Later, another Japanese journalist assured me that the odd behavior we saw from the panel was the result of the consumption tax being a taboo issue that none of them could easily discuss in public. This, however, is the problem. The role of the media is to speak the unspeakable; civil society is built upon the willingness of the media and other corners of society to speak out.
One can perhaps imagine the surprise in Washington when Jiyuto leader Ichiro Ozawa and his party broke the silence and insisted that the LDP take a look at possible modifications to the consumption tax. I have little expectation that this tax will actually be reduced, but at least the issue finally came forward for discussion.
The fact that Ozawa did bring the consumption tax into the realm of policies that could be discussed indicts all those who were silent before and complicit in keeping an important policy option removed from the Japanese public.
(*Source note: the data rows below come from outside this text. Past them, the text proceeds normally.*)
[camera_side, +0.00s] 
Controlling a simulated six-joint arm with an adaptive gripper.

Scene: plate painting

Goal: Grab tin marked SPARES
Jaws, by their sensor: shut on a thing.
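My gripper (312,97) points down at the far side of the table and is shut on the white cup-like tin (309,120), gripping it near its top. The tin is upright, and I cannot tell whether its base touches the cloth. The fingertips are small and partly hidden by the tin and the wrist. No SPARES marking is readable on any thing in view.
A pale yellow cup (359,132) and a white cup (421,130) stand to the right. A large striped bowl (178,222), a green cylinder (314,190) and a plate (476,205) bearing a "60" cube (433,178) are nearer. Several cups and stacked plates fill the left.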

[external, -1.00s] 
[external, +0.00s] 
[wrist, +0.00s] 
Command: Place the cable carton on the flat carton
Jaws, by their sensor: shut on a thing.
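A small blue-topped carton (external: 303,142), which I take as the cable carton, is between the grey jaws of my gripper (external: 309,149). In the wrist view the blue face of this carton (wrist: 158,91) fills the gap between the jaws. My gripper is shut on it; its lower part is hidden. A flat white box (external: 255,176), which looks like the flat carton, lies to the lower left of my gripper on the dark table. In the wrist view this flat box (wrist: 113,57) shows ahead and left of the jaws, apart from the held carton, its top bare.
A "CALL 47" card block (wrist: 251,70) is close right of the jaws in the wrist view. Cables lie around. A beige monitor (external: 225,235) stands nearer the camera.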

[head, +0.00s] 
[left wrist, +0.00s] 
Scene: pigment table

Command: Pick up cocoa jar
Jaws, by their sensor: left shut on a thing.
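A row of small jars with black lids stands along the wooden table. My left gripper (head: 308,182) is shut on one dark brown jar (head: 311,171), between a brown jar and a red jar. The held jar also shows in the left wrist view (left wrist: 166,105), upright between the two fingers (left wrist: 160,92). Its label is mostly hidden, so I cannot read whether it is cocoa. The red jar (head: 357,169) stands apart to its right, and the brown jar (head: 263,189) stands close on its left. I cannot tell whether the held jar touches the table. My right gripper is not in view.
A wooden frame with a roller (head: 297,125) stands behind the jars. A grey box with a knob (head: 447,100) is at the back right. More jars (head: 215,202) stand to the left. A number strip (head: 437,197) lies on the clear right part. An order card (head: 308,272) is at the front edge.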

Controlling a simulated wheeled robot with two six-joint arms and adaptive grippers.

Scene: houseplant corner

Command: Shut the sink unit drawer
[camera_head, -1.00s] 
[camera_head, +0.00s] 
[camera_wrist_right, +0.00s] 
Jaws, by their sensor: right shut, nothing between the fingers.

The Diet should be an arena robust with ideas. Parties should compete for the public's affection and support, and choice should drive the process. But if Kan and Minshuto are real--and not in some scripted affair with the Finance Ministry, Takeshita and other behind-the-scenes power brokers--then one might have expected the consumption tax to be one of the party's targets.
I believe that 1999 promises to be a year ripe with taboo challenges if the contest between parties continues. Proposals to reduce Japan's host nation support may appear; the joint U.S.-Japan defense guidelines legislation may spark more heated, public discussion about Japan's national interests; and Okinawa, despite Masahide Ota's loss to Keiichi Inamine in the recent gubernatorial election, may continue to press the U.S military to reduce its footprint on the island.
Perhaps there were reasons not obvious to U.S. observers that kept the consumption tax from receiving scrutiny earlier on, but it seems clear that for democracy to continue to unfold in Japan, many of the last century's taboos should be undone before the next century begins.